When $C_i$ is false, $Z_i$ is false.

Hence $C_i$ can be reduced to $Z_i$ where each clause in $Z_i$ contains exactly 3 literals and $C_i \iff Z_i$.

Let $C_i = (l_{i,1} + l_{i,2} + l_{i,3} + \cdots + l_{i,k})$ where $k > 3$.

Introduce $k-3$ new variables: $y_1 , y_2, \cdots ,y_{k-3}$.

Replace $C_i$ with a sequence of clauses $Z_i$ where

$Z_i = (l_{i,1} + l_{i,2} + y_1) \cdot (\overline{y_1} + l_{i,3} + y_2) \cdots (\overline{y_{j-2}} + l_{i,j} + y_{j-1}) \cdots (\overline{y_{k-4}} + l_{i,k-2} + y_{k-3}) \cdot(\overline{y_{k-3}} + l_{i,k-1} + l_{i,k})$.

We need to prove:

a. When $C_i$ is satisfiable,$Z_i$ is satisfiable.

b. When $C_i$ is not satisfiable, $Z_i$ is not satisfiable.

$C_i = (l_{i,1} + l_{i,2} + l_{i,3} + \cdots + l_{i,k})$ where $k > 3$.

$Z_i =$

$($

$l_{i,1} + l_{i,2}$

$+$

$y_1$

$)\cdot($

$\overline{y_1}$

$+$

$l_{i,3}$

$+$

$y_2$

$) \cdots ($

$\overline{y_{j-3}}$

$+$

$l_{i,j-1}$

$+$

$y_{j-2}$

$)\cdot($

$\overline{y_{j-2}}$

$+$

$l_{i,j}$

$+$

$y_{j-1}$

$)\cdot($

$\overline{y_{j-1}}$

$+$

$l_{i,j+1}$

$+$

$y_{j}$

$)\cdots($

$\overline{y_{k-4}}$

$+$

$l_{i,k-2}$

$+$

$y_{k-3}$

$)\cdot$

$($

$\overline{y_{k-3}}$

$+$

$l_{i,k-1} + l_k$

$)$

When $C_i$ is satisfiable, at least one literal in ${l_{i,1} ... l_{i,k}}$ is $True$.

If any of $l_{i,1}$ or $l_{i,2}$ is $True$, set all the additional variables $y_1 ,y_2 \cdots y_{k-3}$ to $False$.

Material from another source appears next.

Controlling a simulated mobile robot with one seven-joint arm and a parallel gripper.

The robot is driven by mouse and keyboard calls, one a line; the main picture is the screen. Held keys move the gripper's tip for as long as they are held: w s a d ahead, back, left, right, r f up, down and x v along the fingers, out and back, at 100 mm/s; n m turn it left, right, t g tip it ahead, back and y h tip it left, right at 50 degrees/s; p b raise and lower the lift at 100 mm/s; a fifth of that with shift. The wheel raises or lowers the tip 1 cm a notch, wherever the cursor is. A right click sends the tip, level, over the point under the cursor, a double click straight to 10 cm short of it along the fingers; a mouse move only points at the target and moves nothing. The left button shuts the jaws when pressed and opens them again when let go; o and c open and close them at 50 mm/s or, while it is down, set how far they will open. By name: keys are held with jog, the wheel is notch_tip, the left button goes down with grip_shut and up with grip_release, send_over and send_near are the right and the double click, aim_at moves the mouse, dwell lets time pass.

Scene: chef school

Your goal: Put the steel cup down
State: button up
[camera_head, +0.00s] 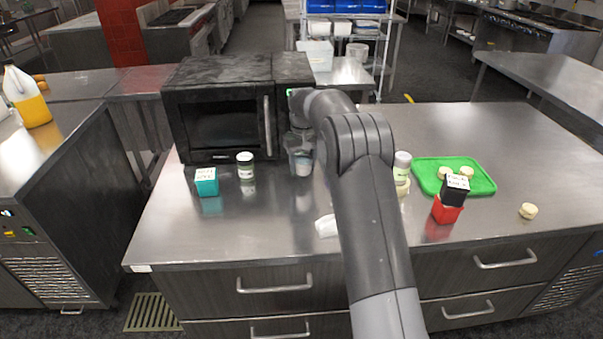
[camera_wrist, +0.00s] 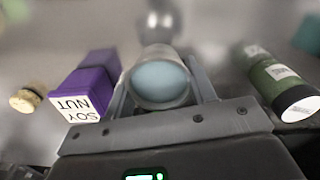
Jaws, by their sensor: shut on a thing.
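My gripper (camera_wrist: 160,98) is shut on a round steel cup (camera_wrist: 158,88) in the wrist view. The cup sits between the two fingers, and its pale blue end faces the camera. In the head view my gripper (camera_head: 300,142) points down in front of the black microwave, with the cup (camera_head: 301,164) at its tip, over the steel counter (camera_head: 270,222). I cannot tell whether the cup's bottom touches the counter.
In the wrist view a purple box (camera_wrist: 95,80) is close left of the cup and a green jar (camera_wrist: 280,82) is to the right. The microwave (camera_head: 222,120) stands behind. A teal box (camera_head: 206,186), red box (camera_head: 447,210) and green board (camera_head: 482,181) are on the counter. The front-left counter is clear.

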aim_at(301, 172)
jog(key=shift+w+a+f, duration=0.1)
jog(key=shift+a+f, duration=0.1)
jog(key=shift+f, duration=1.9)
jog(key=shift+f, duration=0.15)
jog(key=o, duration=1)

The first term of all the clauses in $Z_i$ other than the first has a literal $\overline{y_n}$ which evaluates to $True$.

If any of $l_{i,k-1}$ or $l_{i,k}$ is $True$, set all the additional variables $y_1 ,y_2 \cdots y_{k-3}$ to $True$.

The third term of all the clauses in $Z_i$ other than the last has a literal $y_n$ which evaluates to $True$.

If $l_{i,j}$ $(where \ j \notin \{1,2,k-1,k\})$ is $True$, set $y_1 \cdots y_{j-2}$ to $True$ and $y_{j-1} \cdots y_{k-3}$ to $False$.

Let us call the clause in $Z_i$ containing $l_{i,j}$ in as $C$'.

--------------------

$C'$

The third term of all the clauses in $Z_i$ left to $C'$ has a literal $y_n$ ($where \ n \in \{1..j-2\}$) which evaluates to $True$.

The first term of all the clauses in $Z_i$ right to $C'$ has a literal $\overline{y_n}$ ($where \ n \in \{j-1..k-3\}$) which evaluates to $True$.

Hence when $C_i$ is satisfiable, $Z_i$ is satisfiable.

When $C_i$ is not satisfiable, NO literal in { $l_i,1 \cdots l_i,k$ } is $True$.

For $Z_i$ to be satisfiable, all its clauses must evaluate to $True$.

For the first clause to be $True$, $y_1 = True.$

Now for the second clause to be $True$, $y_2 = True$.

Similarly for the third clause to be $True$, $y_3 = True$.

$y_3 = True \Rightarrow y_4 = True \cdots \Rightarrow y_{j-2} = True \Rightarrow y_{j-1} = True \Rightarrow y_j = True \cdots \Rightarrow y_{k-4} = True \Rightarrow y_{k-3} = True$.

The last clause evaluates to $False$. Hence $Z_i$ is NOT SATISFIABLE.

Hence we have proved:

a. When $C_i$ is satisfiable., $Z_i$ is satisfiable

b. When $C_i$ is not satisfiable., $Z_i$ is not satisfiable

Hence any clause in a SAT expression can be replaced by a conjunction of clauses which contain 3 literals each.


Therefore, an instance of SAT can be reduced to an equivalent instance of 3-SAT in polynomial time.